--- GOAL ---
Lines containing the string "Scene" are to be counted; report the number and nothing more.

--- Rows about robot tasks ---
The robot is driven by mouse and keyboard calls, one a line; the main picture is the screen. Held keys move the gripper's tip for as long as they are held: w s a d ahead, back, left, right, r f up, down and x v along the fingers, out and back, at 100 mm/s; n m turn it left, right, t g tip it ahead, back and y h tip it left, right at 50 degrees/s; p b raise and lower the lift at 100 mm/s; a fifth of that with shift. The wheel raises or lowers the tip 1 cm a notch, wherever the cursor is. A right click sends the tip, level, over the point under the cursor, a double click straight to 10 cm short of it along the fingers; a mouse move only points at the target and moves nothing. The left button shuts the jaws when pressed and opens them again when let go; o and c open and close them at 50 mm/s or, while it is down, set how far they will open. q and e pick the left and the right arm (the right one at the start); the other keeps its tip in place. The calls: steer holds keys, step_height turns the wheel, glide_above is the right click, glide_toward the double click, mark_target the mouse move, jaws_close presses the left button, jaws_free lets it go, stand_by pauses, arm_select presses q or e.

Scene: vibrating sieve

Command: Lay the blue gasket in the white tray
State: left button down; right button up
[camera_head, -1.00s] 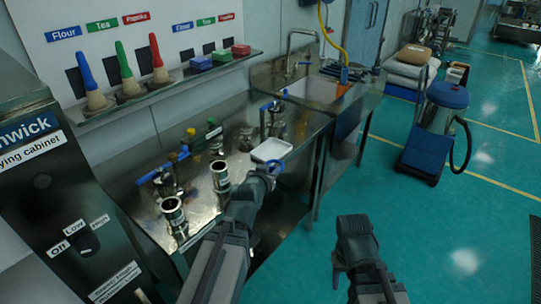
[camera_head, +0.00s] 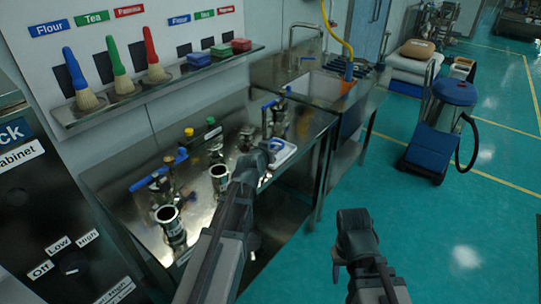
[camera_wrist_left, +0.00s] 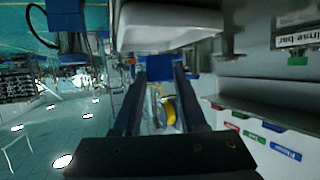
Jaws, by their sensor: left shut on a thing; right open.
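My left gripper (camera_head: 268,148) is shut on the blue gasket (camera_head: 277,143) and holds it at the white tray (camera_head: 287,155) on the steel bench. In the head view the gasket overlaps the tray, and the gripper hides the tray's left part. I cannot tell whether the gasket touches the tray. In the left wrist view, a blue patch of the gasket (camera_wrist_left: 159,67) shows between the fingertips, and the white tray (camera_wrist_left: 165,27) is close by at the top. My right gripper (camera_head: 352,222) is open and empty over the floor, away from the bench.
Steel fittings (camera_head: 168,220) and valves with blue handles stand on the bench left of the tray. A sink (camera_head: 318,87) lies behind it. A shelf (camera_head: 160,95) with brushes is on the wall. The green floor to the right is clear up to a blue vacuum cleaner (camera_head: 440,130).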

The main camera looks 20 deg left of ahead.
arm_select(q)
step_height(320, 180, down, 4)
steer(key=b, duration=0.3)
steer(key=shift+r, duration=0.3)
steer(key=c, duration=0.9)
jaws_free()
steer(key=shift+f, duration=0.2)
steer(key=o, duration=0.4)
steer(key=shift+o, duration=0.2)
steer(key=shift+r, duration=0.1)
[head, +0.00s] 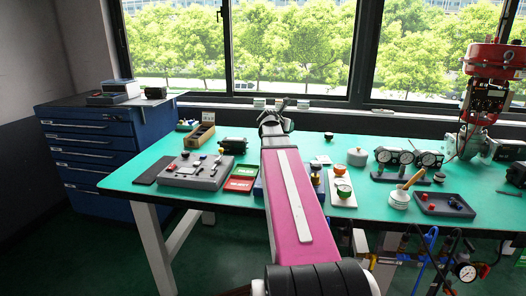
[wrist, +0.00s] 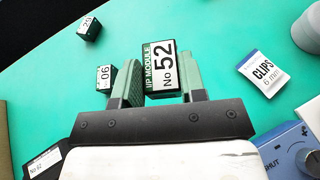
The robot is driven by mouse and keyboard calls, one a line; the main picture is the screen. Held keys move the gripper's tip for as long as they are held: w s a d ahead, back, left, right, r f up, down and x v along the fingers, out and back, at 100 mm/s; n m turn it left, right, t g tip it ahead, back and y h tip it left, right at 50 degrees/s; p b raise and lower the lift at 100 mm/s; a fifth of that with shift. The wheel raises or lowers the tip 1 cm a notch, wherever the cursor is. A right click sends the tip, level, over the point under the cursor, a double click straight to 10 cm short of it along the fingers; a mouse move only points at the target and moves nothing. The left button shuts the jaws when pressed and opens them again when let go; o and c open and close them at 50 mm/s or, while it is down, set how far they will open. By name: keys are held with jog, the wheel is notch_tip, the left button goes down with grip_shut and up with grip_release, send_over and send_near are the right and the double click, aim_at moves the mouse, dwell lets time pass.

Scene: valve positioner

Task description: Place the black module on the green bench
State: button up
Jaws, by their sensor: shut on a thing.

--- WORKED SOLUTION ---
2